The answers to Orten’s questions would be found in the format of the late-afternoon program. Eight students spoke for three to five minutes each about their own experiences, and then all of the trip attendees sat down at round tables with guests to discuss the advocacy they have been involved in, and how the political environment in Washington is affecting the landscape for faith-based advocacy groups.

Speaking with Robert Doar of the American Enterprise Institute were (from left) Travis Sanderson ‘19, Shan Zeng ‘19, Nick Garber ‘19, and Jeremy Stratton-Smith ‘17.

The first speaker, Matt Blake ’17, reflected on the sermon delivered by Imam Yahya Hendi at Jummah prayer at Georgetown University. “The imam referred to his childhood in Palestine where he and his friends would throw rocks at apricot trees so they would fall to the ground,” Blake recalled. “It was a metaphor for the Muslim response to acts of hatred. It is not to throw rocks. It is to give fruit.”

Shan Zeng ’19 said going as a group to Foundry United Methodist Church, to Jewish services with Hillel at Georgetown, and to Jummah prayer with the Muslim Student Association “really made me feel very welcome, very comfortable, and really opened me up to experiences I would not have otherwise had.
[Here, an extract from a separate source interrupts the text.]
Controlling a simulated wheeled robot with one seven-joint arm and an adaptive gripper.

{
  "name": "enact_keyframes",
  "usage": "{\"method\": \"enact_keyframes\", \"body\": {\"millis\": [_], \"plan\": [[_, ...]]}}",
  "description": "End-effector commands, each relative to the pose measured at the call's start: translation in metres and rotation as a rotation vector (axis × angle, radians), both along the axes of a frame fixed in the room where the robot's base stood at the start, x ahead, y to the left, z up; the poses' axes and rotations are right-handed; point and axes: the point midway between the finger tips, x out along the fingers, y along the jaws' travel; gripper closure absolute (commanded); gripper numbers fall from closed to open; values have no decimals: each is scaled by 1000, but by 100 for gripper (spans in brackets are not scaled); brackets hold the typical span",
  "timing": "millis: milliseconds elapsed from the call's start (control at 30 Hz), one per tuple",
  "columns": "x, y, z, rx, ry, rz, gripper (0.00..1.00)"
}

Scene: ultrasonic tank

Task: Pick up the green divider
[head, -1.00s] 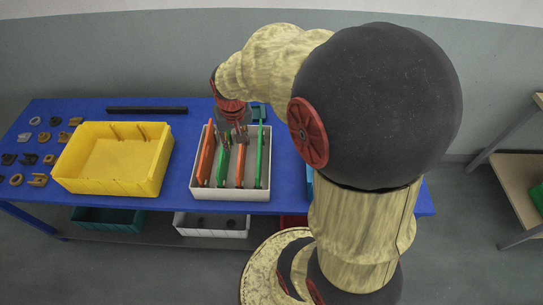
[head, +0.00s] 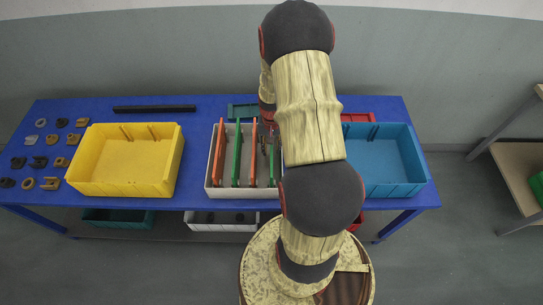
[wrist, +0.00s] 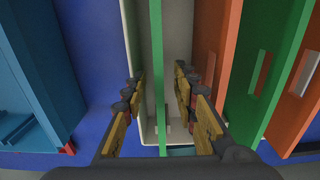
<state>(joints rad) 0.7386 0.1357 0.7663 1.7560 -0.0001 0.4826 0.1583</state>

It gave me so many entry points for further conversation.”

Celia Alter ’19.5 shared her impressions from meeting with a group of Young Evangelicals for Climate Action and observed how their religious beliefs help shape their social policy. “[The evangelicals] root their support for climate action in things like ‘love thy neighbor’ and ‘protect the Earth that God gave us.’ They have a unique position because progressive groups might cast aside evangelicals as not worth working with, when instead the two groups have fundamental similarities because of the evangelicals’ deeply held religious beliefs.”

Alaa Abdelfattah ’17 was struck by “the interesting contrast” between the ancient and the modern at the offices of Bread for the World, a Christian citizens’ movement to end hunger at home and abroad. On the one hand, she said, representatives of the organization were quoting from the story of Esther to explain “exactly why they are doing what they are doing,” while on the other hand they were all well dressed and worked in “extravagant surroundings” with a view of the Capitol out the window.

The next speaker, Charlie Cacciatore ’20, said he was a bit apprehensive about visiting the American Enterprise Institute since one of AEI’s resident scholars, Charles Murray, had been prevented from speaking on the Wilson Hall stage just a few weeks earlier. The AEI staff “accepted us,” the first-year student said, “and everyone on the trip was respectful. Some of us were a little concerned about what the reaction would be [but] it was great to see how an intellectual exchange [between resident fellow Robert Doar and Middlebury students] happened because everyone was willing to listen, ask questions, and challenge each other’s beliefs, which was wonderful.”

Carlos Beato ‘07, the principal of an international high school in suburban Washington, welcomed the Middlebury delegation to his school.

Ishrak Alam ’18 remarked that all of the organizations visited by the Middlebury delegation “displayed a real, fundamental passion for justice and for helping those in need of help. They all had different strategies and all focused on different issues, and yet despite their vast differences they all came from this place of caring and loving. It showed me that the ‘why’ is the most important factor in what makes an organization work and it gives an organization its identity.”

Audrey Pan ’19 marveled at how fluidly the students from the International High School at Langley Park (Maryland) interacted with the Middlebury undergraduates while playing soccer or engaging in problem-solving activities together. “When we think about education policy and how we can implement more diversity in our schools, we should build programs so students from different backgrounds can come together and work with one another in specific ways.” With Carlos Beato ’07 as principal, the school outside Washington, D.C., is one of 18 members in the nationwide Internationals Network for Public Schools that seeks to serve all “recently arrived immigrants.”

Varsha Vijayakumar ’20 said the visit to the international high school made her aware of her own privilege. “I had opportunities every step of the way to help me get to Middlebury. I was basically set up to go to college and I never had to think about it in a different way.” She observed that Principal Beato treated everyone as equals, and that he avoids defining students by numbers such as class rank, GPA, and SAT scores, which Vijayakumar found “really, really refreshing.”

In addition to Dean Orten, Chaplain Laurie Jordan ’79 and Associate Chaplain Ira Schiffer accompanied the students on the trip to Washington. They were joined in D.C. by Fariha Haque, the director of Middlebury in DC.

The trip was made possible by Cookie Tager MA French ’66, Les Blau ’69, Charlie and Marie Kireker, and the Scott Center for Spiritual and Religious Life.